The group size limit is expected to be reduced in the Biden administration management plan, which is nearing completion.
The Trump plan also opened more remote roads to use by all-terrain vehicles. The opening of the V-Road in the Escalante Canyons section of the monument has left the area — under consideration for higher protection as a wilderness area — marred by vandalism, trash and more human waste.
That damage came with little of the “economic expansion by way of natural resource extraction” that state officials had promised, Grant said.
Pendley, the former Trump BLM official, has been fighting for more state and local control of public lands since he served in the administration of Republican Ronald Reagan. He wrote “Sagebrush Rebel,” a book about Reagan’s fight against what he saw as excessive federal control of Western lands.
Pendley’s Project 2025 plan calls for a downsizing of Cascade-Siskiyou National Monument, saying the area should be governed by a historic agreement that predated the monument. It would allow greater harvesting of timber on BLM land, creating well-paying jobs and reducing fuel for future wildfires, Pendley argues.

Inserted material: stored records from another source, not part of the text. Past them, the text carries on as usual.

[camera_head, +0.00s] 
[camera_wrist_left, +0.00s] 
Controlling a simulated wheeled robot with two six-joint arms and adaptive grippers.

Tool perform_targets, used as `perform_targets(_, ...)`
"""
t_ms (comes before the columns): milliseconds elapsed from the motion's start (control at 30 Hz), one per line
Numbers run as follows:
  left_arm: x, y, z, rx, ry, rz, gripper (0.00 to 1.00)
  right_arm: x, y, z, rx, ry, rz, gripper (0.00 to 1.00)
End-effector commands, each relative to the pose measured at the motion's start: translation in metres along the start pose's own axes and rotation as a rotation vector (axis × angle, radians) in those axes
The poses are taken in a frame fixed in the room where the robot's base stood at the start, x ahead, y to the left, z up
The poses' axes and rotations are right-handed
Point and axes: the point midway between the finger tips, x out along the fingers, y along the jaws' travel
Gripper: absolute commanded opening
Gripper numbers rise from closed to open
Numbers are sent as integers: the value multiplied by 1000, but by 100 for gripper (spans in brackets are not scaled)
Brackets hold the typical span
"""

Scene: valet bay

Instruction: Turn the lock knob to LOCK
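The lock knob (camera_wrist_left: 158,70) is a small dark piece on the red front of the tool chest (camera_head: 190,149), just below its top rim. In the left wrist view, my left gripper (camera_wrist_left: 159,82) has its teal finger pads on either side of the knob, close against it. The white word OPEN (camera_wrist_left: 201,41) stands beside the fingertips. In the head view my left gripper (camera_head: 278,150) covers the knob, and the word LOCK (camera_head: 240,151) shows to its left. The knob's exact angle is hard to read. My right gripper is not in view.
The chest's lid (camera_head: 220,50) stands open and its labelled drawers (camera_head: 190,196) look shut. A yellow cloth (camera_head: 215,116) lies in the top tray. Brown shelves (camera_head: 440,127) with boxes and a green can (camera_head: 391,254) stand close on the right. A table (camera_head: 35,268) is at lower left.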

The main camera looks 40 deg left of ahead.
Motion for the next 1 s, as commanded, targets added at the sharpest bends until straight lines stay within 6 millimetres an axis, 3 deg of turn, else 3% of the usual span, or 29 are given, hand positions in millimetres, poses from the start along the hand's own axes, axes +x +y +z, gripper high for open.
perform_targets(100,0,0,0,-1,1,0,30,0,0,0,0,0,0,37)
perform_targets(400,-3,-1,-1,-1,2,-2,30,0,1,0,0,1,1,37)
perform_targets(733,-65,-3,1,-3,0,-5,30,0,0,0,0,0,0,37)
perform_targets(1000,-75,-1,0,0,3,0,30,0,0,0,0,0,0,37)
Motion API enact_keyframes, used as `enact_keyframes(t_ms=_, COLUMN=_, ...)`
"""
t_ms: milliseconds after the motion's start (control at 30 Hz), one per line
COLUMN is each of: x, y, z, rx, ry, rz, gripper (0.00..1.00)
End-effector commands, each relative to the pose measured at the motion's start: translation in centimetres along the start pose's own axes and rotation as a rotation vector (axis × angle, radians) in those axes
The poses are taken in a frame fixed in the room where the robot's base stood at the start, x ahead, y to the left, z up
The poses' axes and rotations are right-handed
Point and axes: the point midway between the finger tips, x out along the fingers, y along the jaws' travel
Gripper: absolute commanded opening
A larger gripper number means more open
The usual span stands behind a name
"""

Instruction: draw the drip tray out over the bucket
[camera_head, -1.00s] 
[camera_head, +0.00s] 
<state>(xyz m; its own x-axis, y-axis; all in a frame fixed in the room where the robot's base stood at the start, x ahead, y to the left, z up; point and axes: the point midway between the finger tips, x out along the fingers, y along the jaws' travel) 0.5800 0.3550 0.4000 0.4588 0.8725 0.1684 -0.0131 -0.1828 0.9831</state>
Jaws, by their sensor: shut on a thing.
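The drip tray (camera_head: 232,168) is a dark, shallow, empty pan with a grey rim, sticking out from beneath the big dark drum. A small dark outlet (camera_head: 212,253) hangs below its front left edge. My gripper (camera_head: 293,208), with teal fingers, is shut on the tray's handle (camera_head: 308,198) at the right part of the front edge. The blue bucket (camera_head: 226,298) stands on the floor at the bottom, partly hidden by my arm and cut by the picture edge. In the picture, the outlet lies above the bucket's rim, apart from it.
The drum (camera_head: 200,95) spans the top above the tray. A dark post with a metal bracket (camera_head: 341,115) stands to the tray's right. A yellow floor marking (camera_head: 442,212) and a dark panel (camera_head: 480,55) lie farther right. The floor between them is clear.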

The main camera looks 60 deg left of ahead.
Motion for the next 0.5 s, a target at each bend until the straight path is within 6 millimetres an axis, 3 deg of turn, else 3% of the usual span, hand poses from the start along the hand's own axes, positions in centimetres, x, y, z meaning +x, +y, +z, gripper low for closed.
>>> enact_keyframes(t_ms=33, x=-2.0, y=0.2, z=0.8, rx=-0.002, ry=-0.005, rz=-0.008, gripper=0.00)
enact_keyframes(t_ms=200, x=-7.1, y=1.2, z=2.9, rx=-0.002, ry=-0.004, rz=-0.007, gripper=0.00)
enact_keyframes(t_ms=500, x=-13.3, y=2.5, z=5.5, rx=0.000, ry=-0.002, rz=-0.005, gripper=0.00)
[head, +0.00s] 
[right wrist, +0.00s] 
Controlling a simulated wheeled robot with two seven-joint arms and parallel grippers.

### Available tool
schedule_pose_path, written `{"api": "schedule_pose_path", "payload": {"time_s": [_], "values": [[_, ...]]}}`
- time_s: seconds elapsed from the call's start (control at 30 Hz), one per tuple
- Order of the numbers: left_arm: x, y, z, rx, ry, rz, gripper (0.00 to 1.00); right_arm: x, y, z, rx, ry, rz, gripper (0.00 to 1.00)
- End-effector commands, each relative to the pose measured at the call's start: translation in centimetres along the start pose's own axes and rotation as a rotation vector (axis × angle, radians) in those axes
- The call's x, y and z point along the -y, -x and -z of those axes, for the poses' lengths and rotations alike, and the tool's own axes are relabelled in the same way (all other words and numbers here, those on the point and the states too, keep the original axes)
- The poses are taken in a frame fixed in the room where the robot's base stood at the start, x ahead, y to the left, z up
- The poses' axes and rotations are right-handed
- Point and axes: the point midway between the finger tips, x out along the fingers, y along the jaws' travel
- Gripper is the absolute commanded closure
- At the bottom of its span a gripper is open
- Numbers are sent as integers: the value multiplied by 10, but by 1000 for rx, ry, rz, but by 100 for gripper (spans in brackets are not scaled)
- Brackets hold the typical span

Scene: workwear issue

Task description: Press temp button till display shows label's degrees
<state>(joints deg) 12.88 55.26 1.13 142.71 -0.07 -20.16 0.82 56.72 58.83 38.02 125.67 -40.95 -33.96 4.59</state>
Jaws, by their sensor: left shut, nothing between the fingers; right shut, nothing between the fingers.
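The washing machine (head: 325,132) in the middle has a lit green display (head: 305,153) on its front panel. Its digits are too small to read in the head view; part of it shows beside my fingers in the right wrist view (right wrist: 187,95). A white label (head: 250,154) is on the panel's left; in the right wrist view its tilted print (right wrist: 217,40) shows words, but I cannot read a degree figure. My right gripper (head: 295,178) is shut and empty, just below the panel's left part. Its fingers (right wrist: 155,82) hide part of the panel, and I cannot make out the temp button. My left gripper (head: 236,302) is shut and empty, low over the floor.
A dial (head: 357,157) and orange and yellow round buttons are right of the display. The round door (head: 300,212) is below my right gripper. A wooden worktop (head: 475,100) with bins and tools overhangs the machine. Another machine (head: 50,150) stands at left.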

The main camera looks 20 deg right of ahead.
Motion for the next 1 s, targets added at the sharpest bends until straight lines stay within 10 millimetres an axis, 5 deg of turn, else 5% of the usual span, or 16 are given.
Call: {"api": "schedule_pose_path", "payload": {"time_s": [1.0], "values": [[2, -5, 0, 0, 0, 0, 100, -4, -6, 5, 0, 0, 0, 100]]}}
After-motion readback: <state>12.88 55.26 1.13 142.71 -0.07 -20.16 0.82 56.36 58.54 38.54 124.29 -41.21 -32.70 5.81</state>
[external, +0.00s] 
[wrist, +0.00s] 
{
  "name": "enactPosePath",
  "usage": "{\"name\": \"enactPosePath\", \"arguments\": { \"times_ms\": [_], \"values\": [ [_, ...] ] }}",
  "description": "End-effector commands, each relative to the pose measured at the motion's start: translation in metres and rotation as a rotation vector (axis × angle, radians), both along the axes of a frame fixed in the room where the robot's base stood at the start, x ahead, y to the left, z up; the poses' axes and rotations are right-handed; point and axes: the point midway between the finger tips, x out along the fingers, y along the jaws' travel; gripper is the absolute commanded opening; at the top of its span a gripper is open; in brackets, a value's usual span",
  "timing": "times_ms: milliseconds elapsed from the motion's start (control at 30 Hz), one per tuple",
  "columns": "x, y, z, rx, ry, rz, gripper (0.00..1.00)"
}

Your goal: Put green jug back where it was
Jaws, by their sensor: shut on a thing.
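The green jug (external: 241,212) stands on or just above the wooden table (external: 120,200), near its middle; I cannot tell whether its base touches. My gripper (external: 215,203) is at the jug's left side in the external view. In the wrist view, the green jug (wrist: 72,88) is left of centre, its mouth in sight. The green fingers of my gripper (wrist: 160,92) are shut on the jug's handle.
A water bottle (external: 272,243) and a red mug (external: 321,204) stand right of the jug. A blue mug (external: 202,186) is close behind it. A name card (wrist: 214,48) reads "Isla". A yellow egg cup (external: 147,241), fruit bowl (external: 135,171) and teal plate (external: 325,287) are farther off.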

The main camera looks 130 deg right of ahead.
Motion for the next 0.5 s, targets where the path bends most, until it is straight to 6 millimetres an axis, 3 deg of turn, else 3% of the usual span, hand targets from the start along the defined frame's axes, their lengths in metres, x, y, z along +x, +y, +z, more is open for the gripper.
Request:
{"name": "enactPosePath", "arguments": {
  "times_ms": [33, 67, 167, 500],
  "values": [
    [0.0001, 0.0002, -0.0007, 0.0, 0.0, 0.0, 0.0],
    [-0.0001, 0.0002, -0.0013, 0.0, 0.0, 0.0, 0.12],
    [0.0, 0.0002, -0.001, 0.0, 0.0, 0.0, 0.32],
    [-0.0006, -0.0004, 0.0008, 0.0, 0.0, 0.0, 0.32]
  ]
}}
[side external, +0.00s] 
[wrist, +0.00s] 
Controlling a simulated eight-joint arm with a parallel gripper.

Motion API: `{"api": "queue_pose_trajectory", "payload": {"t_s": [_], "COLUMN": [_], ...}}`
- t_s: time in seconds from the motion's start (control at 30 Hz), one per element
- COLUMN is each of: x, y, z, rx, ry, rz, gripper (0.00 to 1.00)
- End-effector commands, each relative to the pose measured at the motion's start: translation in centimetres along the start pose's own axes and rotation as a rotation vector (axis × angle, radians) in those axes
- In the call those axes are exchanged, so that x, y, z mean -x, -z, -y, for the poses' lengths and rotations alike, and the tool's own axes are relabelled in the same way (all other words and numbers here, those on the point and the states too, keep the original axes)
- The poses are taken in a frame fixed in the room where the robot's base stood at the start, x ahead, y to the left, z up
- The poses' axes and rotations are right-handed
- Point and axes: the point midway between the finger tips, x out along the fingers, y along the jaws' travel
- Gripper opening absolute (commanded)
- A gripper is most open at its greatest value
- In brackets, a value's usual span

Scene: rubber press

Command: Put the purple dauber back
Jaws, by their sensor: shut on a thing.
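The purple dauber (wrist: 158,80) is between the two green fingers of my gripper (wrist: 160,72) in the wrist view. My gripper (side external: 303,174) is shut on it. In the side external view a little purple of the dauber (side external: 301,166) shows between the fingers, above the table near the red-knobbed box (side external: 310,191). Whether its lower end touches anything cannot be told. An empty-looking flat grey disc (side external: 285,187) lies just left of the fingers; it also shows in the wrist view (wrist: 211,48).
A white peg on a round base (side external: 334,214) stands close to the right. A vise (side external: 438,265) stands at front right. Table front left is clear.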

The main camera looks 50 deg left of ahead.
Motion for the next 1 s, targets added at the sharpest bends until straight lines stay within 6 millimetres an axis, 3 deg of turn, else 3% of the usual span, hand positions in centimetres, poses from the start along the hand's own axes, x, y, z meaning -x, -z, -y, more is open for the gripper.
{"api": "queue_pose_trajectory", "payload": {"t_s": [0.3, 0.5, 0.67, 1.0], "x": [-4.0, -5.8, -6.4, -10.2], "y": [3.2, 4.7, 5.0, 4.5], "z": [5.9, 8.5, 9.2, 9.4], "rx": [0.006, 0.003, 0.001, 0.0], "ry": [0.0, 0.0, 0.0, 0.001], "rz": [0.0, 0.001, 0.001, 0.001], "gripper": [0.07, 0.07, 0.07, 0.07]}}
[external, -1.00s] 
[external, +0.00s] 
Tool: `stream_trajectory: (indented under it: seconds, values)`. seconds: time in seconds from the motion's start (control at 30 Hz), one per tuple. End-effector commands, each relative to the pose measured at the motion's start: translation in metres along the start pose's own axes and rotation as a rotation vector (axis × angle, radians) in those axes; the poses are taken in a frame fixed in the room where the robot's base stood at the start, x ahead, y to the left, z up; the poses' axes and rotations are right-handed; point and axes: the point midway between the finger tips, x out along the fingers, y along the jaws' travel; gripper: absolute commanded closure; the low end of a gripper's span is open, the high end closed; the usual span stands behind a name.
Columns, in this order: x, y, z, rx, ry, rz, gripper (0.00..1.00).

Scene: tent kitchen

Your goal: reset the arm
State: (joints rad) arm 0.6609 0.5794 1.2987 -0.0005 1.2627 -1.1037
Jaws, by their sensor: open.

The Wyoming-reared lawyer says that many laws enacted after the Antiquities Act — to protect endangered species and wild and scenic rivers, for example — create adequate protections for the outdoors.
Advocates for Cascade-Siskiyou and other monuments say presidents have used their monument-making power wisely. They point to the Grand Canyon in Arizona and Denali in Alaska as among the many monuments that went on to become beloved national parks.
Dave Willis, a horse packer who lives on monument land in Oregon, has been fighting for creation and preservation of the Cascade-Siskiyou monument for decades. The intent of Trump allies to open the property to timber harvest is just part of a “scorched-earth policy with regard to all public lands,” he said.
“Americans really care about their public lands,” Willis said. “And when someone threatens them, they are not going to take it lying down. Trying to degrade public lands will put you on the wrong side of history.”